REQUEST:
Find the lines holding the word "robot" and collect them.

DATASET CONTENT:
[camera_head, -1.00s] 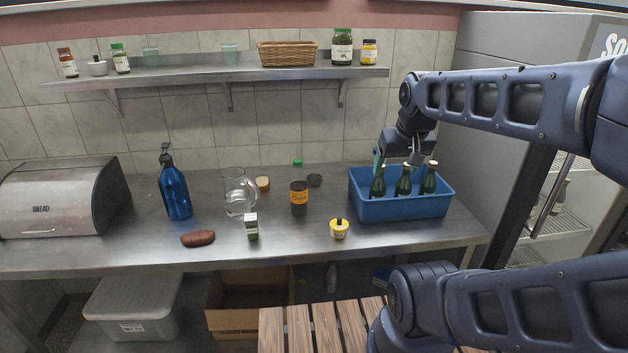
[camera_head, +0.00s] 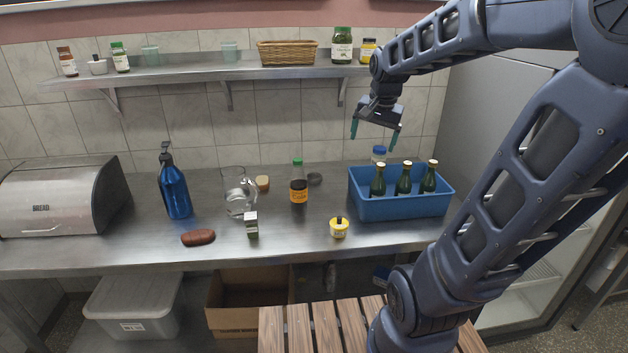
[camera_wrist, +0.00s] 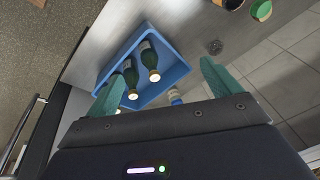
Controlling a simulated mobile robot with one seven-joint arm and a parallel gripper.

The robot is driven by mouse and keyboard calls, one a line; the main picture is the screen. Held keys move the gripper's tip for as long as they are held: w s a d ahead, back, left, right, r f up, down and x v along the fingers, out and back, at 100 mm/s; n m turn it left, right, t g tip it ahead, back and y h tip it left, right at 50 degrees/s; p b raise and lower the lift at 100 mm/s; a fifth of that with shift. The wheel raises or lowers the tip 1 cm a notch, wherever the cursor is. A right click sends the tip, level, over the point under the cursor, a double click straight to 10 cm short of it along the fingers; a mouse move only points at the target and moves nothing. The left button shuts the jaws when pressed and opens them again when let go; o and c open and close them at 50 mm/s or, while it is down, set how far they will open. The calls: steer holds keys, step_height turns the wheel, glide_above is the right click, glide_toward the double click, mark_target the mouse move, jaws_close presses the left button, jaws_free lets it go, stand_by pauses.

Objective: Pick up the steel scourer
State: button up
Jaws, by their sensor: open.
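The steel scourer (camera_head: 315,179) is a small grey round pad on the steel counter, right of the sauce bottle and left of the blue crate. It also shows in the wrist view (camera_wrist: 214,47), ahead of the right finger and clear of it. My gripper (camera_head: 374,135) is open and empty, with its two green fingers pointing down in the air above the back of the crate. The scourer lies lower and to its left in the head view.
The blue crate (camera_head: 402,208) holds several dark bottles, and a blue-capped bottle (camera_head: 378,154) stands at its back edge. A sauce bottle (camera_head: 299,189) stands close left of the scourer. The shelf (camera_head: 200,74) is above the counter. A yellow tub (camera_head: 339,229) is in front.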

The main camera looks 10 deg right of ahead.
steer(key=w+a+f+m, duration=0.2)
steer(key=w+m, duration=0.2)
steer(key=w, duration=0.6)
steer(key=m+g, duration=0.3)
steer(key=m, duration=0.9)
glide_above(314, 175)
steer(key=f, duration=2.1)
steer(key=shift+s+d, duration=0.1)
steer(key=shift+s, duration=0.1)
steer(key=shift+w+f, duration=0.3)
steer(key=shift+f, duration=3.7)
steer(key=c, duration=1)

FULL OUTPUT:
Controlling a simulated mobile robot with one seven-joint arm and a parallel gripper.
The robot is driven by mouse and keyboard calls, one a line; the main picture is the screen. Held keys move the gripper's tip for as long as they are held: w s a d ahead, back, left, right, r f up, down and x v along the fingers, out and back, at 100 mm/s; n m turn it left, right, t g tip it ahead, back and y h tip it left, right at 50 degrees/s; p b raise and lower the lift at 100 mm/s; a fifth of that with shift. The wheel raises or lowers the tip 1 cm a notch, wherever the cursor is. A right click sends the tip, level, over the point under the cursor, a double click straight to 10 cm short of it along the fingers; a mouse move only points at the target and moves nothing. The left button shuts the jaws when pressed and opens them again when let go; o and c open and close them at 50 mm/s or, while it is down, set how far they will open. The calls: steer holds keys, step_height turns the wheel, glide_above is the right click, glide_toward the double click, mark_target the mouse move, jaws_close presses the left button, jaws_free lets it go, stand_by pauses.

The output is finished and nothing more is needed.